一人の人物像、雲・花弁・トランプ・緞帳といったモチーフの彩なす浮遊感漂う女神たちの世界。
佐川美術館では、多くの人の心を捉えながらも38歳という若さでこの世を去った天才画家・有元利夫(1946-1985)をご紹介する『有元利夫-女神たち』展を開催いたします。
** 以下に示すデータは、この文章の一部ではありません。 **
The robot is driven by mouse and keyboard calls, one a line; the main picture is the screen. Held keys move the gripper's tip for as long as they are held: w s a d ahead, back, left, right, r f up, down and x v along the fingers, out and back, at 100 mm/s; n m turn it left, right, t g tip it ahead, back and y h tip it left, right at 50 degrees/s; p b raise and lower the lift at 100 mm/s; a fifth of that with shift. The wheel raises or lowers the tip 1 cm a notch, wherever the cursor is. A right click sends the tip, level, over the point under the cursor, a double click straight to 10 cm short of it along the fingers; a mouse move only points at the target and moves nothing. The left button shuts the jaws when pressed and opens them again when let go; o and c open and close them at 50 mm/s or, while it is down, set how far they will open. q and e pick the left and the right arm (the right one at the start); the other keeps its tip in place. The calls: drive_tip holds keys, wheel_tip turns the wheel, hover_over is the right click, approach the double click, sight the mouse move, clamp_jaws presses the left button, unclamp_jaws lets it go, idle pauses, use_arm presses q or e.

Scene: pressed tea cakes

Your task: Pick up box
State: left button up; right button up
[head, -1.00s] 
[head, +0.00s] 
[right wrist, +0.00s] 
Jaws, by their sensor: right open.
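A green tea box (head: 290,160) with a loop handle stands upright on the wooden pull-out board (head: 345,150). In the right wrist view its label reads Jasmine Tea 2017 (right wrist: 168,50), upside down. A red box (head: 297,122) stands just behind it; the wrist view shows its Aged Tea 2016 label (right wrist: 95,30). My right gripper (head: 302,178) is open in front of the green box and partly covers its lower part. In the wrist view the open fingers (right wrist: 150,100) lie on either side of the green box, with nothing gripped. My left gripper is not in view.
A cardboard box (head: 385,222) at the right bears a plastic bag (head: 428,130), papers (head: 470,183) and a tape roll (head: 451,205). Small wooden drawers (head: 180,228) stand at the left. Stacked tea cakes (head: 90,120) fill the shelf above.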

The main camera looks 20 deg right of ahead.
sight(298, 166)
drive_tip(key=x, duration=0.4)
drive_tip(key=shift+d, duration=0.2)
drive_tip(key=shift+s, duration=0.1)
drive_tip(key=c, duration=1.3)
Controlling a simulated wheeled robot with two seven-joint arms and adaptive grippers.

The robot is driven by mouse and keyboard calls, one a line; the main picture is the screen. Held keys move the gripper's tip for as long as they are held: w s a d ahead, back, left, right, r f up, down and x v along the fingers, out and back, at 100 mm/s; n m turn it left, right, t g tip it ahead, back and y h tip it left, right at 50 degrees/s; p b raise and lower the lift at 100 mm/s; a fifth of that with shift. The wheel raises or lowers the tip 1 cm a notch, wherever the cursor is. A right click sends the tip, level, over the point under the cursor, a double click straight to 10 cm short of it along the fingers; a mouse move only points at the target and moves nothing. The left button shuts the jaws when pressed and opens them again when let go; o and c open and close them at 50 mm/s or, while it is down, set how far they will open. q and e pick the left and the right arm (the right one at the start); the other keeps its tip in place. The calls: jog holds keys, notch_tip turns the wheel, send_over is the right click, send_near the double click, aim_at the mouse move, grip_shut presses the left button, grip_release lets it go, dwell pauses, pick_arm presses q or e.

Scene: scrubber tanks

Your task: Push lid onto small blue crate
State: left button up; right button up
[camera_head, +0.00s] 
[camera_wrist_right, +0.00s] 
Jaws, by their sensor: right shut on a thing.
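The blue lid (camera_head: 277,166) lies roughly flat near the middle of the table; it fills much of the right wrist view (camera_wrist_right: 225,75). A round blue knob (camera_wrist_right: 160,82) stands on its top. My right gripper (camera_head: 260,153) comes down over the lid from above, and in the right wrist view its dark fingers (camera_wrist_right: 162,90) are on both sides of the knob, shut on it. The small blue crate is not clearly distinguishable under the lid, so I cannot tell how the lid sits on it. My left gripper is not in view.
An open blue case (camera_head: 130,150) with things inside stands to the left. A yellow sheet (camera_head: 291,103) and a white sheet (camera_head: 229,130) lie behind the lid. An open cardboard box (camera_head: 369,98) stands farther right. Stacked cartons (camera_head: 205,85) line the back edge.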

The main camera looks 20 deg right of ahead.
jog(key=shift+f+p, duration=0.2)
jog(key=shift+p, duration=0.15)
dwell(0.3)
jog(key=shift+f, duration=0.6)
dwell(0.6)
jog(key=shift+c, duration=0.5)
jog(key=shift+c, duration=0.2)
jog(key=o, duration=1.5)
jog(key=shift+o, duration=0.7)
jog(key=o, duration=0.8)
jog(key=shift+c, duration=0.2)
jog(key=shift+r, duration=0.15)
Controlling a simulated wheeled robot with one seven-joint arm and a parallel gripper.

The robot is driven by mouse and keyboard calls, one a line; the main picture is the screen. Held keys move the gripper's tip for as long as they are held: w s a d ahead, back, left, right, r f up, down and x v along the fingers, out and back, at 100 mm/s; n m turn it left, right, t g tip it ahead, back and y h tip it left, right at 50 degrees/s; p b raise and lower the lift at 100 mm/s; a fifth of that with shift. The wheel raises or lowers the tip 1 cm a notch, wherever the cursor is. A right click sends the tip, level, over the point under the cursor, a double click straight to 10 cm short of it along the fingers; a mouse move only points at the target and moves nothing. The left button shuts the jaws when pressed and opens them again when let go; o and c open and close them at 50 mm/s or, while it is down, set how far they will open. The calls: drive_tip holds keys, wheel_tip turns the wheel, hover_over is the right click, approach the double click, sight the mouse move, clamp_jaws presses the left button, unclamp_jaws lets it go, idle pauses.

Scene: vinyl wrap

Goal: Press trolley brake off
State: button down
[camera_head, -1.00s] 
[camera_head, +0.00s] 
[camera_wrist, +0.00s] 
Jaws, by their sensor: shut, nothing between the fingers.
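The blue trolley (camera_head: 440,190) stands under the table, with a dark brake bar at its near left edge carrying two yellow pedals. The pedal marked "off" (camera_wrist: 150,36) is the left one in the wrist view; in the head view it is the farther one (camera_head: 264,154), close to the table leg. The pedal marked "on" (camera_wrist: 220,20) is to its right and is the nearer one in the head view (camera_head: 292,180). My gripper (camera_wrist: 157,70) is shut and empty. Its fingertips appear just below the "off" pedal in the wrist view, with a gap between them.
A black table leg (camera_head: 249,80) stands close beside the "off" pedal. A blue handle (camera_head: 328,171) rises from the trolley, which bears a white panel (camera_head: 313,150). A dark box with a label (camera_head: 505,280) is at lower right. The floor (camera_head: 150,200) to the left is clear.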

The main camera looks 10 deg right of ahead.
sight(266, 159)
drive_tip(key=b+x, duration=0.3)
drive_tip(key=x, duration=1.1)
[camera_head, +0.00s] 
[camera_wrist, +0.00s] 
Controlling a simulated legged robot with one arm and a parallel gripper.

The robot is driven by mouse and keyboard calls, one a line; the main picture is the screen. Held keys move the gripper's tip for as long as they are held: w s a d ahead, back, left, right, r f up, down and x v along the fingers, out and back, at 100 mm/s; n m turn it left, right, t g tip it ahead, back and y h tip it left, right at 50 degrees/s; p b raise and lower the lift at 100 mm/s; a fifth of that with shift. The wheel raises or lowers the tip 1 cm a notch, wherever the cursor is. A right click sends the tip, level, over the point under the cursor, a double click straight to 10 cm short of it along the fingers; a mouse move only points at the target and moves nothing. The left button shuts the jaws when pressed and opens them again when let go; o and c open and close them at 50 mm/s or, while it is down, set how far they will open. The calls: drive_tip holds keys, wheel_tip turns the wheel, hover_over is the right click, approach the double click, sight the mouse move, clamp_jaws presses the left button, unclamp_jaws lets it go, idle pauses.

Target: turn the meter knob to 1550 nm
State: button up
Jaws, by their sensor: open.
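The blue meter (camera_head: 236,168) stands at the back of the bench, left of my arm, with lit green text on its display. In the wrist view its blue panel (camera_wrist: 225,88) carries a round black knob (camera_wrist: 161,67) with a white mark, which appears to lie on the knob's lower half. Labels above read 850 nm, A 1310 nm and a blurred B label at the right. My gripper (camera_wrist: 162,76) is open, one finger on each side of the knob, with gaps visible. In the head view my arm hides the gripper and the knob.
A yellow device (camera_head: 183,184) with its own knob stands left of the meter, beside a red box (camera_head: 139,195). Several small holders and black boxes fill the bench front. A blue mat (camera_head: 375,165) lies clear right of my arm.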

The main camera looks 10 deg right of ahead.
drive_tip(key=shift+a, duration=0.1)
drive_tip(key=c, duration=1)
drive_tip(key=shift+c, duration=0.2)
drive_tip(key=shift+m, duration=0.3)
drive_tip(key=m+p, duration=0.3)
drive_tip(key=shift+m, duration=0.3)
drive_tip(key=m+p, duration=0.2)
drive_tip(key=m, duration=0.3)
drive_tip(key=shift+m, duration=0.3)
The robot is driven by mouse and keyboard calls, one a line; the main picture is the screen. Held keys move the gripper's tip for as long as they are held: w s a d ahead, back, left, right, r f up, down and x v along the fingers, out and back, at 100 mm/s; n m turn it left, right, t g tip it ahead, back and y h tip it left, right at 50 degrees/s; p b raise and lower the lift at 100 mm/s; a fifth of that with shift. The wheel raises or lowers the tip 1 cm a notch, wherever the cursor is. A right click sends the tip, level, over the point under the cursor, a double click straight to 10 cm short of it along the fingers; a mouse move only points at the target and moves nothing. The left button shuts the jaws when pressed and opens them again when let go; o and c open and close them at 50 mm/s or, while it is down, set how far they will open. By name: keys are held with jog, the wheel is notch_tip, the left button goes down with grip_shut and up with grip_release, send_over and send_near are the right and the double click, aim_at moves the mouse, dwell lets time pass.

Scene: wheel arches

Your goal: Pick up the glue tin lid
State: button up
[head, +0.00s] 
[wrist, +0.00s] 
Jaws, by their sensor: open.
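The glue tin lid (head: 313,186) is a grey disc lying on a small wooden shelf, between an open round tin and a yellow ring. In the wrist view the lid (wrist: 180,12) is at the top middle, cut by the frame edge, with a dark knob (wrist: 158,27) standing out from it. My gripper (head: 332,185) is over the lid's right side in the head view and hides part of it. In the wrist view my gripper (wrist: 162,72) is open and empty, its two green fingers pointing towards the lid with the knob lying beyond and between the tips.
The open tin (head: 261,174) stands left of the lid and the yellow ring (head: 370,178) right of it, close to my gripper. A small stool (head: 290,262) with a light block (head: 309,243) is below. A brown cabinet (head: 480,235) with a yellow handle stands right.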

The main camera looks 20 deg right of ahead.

イタリアのフレスコ画に強い衝撃を受けるとともに、日本の古仏や「平家納経」などを敬愛した有元利夫は、象徴性や様式を重んじる東西の古典美術を意識し、その魅力を現代に即した独自の表現をおこないました。日本画やテンペラ画をはじめとする様々な絵画技法を会得し、岩絵具や金箔といった日本的な画材を用いた独自の画法を駆使することにより、幾百の時代を経て存在するかのような風化を思わせる絵肌に、古典作品を思わせる力強い様式美と独特な静謐感をたたえた作品を創出しました。1978年には具象絵画の登竜門といわれる安井賞において初となる特別賞を、1981年には安井賞を受賞し、その作品群はこの世を去ってより20年以上を経た現在においても人々を魅了してやみません。
本展では代表作品約50点をはじめ、版画やデッサン、ブロンズや乾漆といった立体作品、作品が表紙を飾った書籍・CD・LPジャケット、自身や著名人が記した文章に加え、自らが作曲をした楽曲や貴重な映像資料などもあわせ、その魅力と全貌に迫ります。